#### Short exercise:
Keep to the lines between the one holding "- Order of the" and the one holding "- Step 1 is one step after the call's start", inclusive, and write them out exactly.
--------------------
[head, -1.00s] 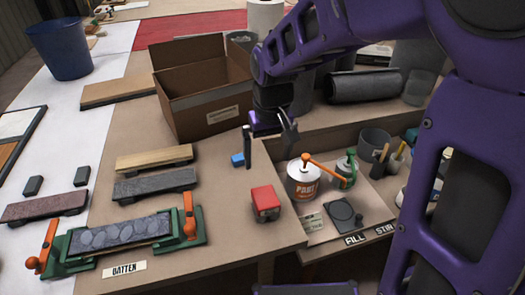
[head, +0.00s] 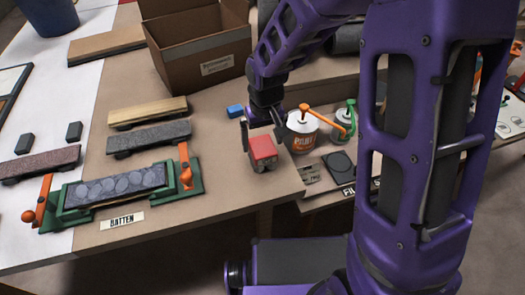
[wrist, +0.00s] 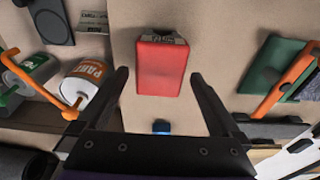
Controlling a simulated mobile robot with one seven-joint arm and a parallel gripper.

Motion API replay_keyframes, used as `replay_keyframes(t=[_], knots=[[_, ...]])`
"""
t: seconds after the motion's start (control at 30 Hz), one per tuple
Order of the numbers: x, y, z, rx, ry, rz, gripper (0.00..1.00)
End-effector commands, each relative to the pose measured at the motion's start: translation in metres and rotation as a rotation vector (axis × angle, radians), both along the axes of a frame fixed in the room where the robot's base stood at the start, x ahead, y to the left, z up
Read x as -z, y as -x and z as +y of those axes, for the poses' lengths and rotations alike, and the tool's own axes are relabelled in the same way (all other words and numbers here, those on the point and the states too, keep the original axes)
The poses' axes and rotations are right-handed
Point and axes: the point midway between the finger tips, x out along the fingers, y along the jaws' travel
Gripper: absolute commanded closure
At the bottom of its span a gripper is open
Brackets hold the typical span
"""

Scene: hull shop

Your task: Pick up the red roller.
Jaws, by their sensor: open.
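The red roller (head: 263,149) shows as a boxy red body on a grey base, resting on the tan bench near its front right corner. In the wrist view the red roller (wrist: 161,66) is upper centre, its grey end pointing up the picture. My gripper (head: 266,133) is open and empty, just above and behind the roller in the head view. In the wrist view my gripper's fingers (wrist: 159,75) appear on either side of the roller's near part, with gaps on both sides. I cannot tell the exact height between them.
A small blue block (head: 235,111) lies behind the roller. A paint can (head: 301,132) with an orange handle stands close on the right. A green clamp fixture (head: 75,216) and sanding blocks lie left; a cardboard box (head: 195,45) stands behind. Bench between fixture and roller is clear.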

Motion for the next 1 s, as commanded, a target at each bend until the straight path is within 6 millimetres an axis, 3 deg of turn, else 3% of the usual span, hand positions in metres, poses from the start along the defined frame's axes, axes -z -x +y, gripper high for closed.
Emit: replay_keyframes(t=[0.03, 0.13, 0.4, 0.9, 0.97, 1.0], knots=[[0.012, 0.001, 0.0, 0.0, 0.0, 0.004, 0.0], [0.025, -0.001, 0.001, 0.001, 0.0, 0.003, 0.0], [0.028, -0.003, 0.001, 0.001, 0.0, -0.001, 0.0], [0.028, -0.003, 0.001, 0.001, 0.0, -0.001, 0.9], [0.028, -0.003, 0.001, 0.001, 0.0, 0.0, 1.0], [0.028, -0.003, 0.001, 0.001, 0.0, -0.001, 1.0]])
--------------------
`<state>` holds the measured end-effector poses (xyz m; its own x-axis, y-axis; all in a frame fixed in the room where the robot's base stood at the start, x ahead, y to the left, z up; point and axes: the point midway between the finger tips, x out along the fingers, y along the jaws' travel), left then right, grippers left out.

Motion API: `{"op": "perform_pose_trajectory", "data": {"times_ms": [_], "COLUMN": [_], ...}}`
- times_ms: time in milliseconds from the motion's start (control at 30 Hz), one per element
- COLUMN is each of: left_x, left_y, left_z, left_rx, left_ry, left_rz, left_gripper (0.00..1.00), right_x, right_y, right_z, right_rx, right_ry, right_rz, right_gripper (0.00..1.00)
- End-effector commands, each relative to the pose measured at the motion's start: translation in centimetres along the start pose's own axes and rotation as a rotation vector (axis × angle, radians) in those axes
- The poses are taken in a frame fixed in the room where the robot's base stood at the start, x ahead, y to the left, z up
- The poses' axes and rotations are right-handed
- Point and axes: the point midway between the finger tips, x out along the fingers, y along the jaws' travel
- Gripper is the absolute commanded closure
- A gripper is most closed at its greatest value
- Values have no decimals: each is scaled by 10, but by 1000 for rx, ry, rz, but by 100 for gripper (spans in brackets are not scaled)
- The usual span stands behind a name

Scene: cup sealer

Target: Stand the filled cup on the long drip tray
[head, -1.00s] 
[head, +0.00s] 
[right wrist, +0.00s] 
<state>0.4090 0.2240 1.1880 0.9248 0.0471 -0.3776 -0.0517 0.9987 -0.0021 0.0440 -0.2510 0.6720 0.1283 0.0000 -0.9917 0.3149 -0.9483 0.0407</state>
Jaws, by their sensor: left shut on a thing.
--------------------
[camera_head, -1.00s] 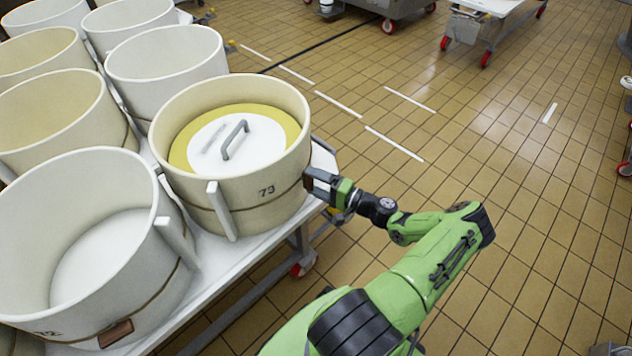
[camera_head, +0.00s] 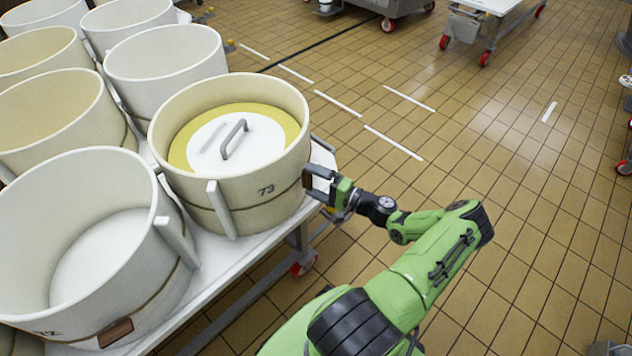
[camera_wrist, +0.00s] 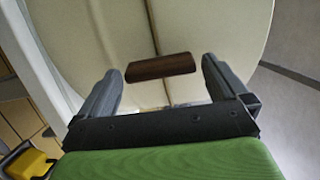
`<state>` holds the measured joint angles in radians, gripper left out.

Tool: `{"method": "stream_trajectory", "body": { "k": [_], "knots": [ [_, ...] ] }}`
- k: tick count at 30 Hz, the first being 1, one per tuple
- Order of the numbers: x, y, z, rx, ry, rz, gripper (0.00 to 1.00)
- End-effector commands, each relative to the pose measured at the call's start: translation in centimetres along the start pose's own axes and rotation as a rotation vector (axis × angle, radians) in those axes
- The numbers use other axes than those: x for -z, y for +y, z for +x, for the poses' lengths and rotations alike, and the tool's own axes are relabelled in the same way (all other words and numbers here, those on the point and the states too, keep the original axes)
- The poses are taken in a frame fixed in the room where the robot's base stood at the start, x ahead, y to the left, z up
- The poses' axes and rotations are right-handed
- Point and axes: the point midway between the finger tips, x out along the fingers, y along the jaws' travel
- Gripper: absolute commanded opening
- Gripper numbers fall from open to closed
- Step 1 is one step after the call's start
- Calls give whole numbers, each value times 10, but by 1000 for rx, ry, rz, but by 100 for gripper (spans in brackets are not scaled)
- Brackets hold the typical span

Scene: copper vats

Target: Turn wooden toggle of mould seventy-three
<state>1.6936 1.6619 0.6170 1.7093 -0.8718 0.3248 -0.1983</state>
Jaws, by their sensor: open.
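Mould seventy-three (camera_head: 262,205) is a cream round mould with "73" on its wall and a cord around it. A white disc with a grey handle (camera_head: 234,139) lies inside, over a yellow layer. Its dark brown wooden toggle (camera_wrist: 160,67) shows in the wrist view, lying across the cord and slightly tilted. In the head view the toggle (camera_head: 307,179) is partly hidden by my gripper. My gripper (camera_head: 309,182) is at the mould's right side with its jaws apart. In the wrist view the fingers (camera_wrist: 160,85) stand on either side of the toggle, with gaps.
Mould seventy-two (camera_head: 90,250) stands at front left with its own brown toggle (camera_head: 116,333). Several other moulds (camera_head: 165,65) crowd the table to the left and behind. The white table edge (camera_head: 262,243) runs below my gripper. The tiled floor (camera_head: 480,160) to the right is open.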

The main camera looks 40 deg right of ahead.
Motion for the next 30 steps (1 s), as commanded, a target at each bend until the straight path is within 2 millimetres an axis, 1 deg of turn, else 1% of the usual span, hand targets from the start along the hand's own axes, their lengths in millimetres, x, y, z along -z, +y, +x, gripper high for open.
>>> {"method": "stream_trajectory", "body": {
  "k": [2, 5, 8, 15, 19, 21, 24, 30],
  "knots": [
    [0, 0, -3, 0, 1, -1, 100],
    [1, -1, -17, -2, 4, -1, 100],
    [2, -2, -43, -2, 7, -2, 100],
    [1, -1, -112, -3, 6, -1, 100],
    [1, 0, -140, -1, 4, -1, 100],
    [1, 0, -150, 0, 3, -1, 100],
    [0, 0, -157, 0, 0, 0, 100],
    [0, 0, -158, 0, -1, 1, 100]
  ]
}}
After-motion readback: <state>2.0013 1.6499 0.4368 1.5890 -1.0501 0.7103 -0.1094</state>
--------------------
#### Expected answer:
- Order of the numbers: x, y, z, rx, ry, rz, gripper (0.00 to 1.00)
- End-effector commands, each relative to the pose measured at the call's start: translation in centimetres along the start pose's own axes and rotation as a rotation vector (axis × angle, radians) in those axes
- The numbers use other axes than those: x for -z, y for +y, z for +x, for the poses' lengths and rotations alike, and the tool's own axes are relabelled in the same way (all other words and numbers here, those on the point and the states too, keep the original axes)
- The poses are taken in a frame fixed in the room where the robot's base stood at the start, x ahead, y to the left, z up
- The poses' axes and rotations are right-handed
- Point and axes: the point midway between the finger tips, x out along the fingers, y along the jaws' travel
- Gripper: absolute commanded opening
- Gripper numbers fall from open to closed
- Step 1 is one step after the call's start

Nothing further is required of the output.